- _WHAT IS NEEDED_
Show all lines that include the string "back"; copy each one.

- _RECORD LIST_
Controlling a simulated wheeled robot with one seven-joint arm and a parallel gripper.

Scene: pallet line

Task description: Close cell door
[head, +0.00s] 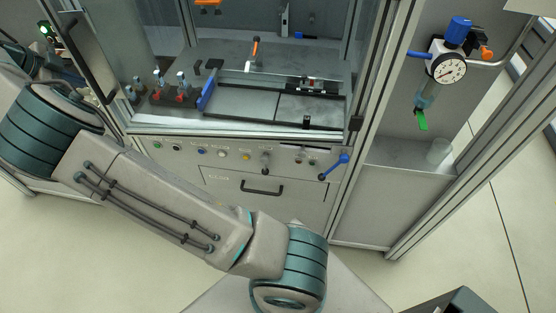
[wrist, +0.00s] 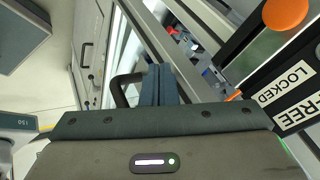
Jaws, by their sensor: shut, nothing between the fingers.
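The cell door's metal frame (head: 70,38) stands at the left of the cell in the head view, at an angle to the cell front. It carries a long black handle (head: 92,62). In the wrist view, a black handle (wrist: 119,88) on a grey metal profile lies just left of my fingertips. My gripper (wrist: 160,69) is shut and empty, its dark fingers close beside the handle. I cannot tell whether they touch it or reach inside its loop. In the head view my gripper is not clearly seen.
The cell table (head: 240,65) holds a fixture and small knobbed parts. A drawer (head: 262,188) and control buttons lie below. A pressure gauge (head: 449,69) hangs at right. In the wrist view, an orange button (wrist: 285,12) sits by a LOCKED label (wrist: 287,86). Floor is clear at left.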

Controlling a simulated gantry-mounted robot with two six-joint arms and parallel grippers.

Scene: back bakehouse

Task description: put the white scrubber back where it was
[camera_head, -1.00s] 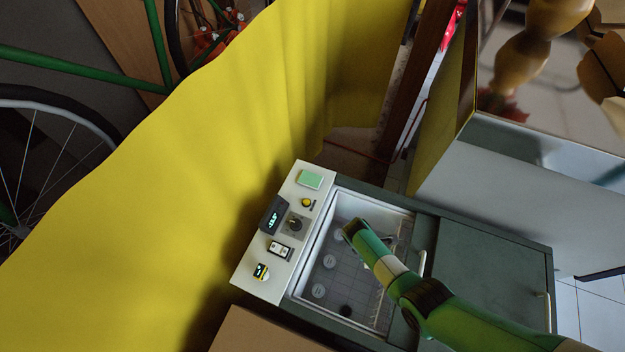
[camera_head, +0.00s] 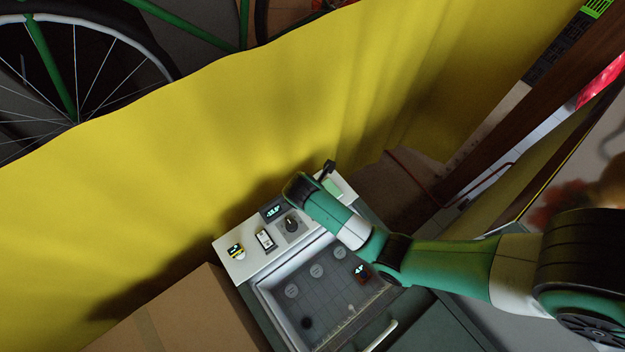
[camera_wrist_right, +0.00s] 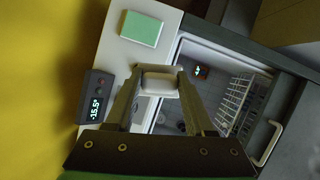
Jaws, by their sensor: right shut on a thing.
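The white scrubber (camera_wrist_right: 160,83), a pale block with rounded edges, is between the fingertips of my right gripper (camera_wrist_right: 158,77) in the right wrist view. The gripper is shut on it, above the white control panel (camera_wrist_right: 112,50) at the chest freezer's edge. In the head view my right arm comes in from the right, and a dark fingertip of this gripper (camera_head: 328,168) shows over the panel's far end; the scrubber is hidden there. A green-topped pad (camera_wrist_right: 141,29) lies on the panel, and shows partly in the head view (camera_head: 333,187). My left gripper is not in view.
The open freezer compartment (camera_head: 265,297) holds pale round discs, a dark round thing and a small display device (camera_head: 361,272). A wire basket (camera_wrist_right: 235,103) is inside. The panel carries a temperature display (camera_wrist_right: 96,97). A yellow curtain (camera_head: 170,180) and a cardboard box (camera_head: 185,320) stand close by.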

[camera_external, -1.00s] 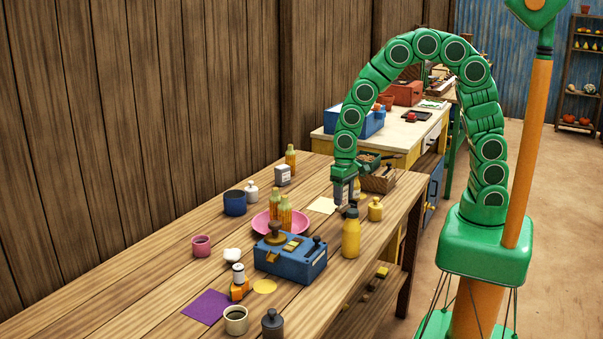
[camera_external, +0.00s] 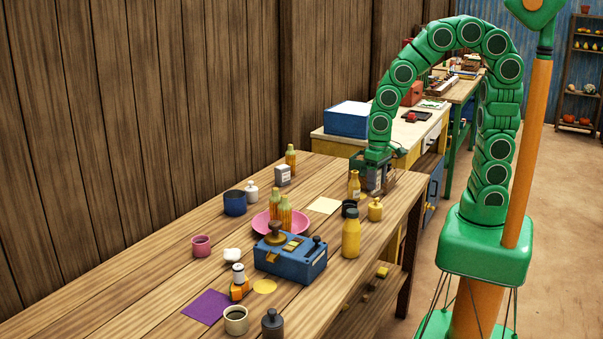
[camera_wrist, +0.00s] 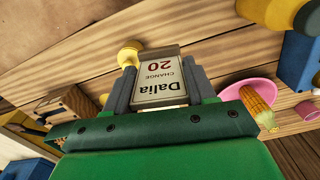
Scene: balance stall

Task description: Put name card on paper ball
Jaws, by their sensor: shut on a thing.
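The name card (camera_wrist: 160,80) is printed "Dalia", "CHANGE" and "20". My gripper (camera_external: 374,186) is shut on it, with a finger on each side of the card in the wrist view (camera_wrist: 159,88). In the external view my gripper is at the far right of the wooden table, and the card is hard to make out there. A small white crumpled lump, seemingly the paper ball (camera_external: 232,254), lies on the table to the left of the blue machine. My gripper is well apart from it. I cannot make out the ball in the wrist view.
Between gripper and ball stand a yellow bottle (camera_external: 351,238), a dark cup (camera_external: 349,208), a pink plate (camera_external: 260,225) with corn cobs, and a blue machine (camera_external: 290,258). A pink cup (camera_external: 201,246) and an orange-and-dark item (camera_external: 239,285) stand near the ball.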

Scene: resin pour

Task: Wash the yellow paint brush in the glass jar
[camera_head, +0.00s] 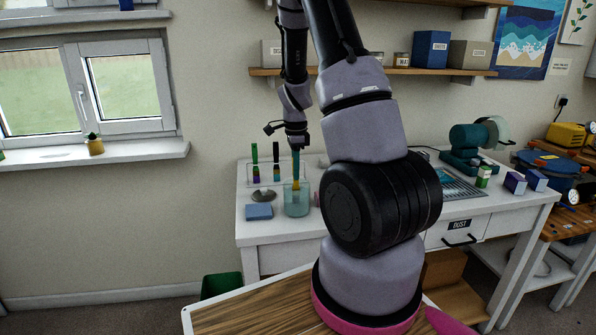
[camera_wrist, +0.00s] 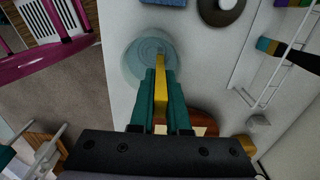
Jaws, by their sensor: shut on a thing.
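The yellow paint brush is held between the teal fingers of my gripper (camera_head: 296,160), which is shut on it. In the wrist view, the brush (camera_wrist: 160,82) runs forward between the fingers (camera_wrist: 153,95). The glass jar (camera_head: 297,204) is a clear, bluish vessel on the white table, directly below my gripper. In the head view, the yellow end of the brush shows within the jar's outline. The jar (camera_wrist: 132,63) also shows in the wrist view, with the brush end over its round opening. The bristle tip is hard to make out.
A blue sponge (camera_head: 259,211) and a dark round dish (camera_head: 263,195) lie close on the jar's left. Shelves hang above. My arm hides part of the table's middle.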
* * *
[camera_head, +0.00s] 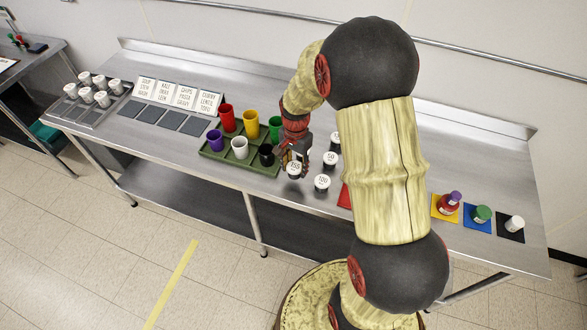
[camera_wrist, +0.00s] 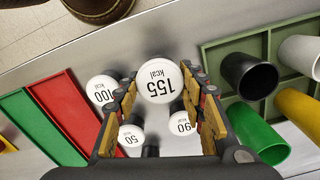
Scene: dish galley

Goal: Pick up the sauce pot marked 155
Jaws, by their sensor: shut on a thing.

- _IN RESPONSE_
Scene: back bakehouse
Task description: put the white scrubber back where it was

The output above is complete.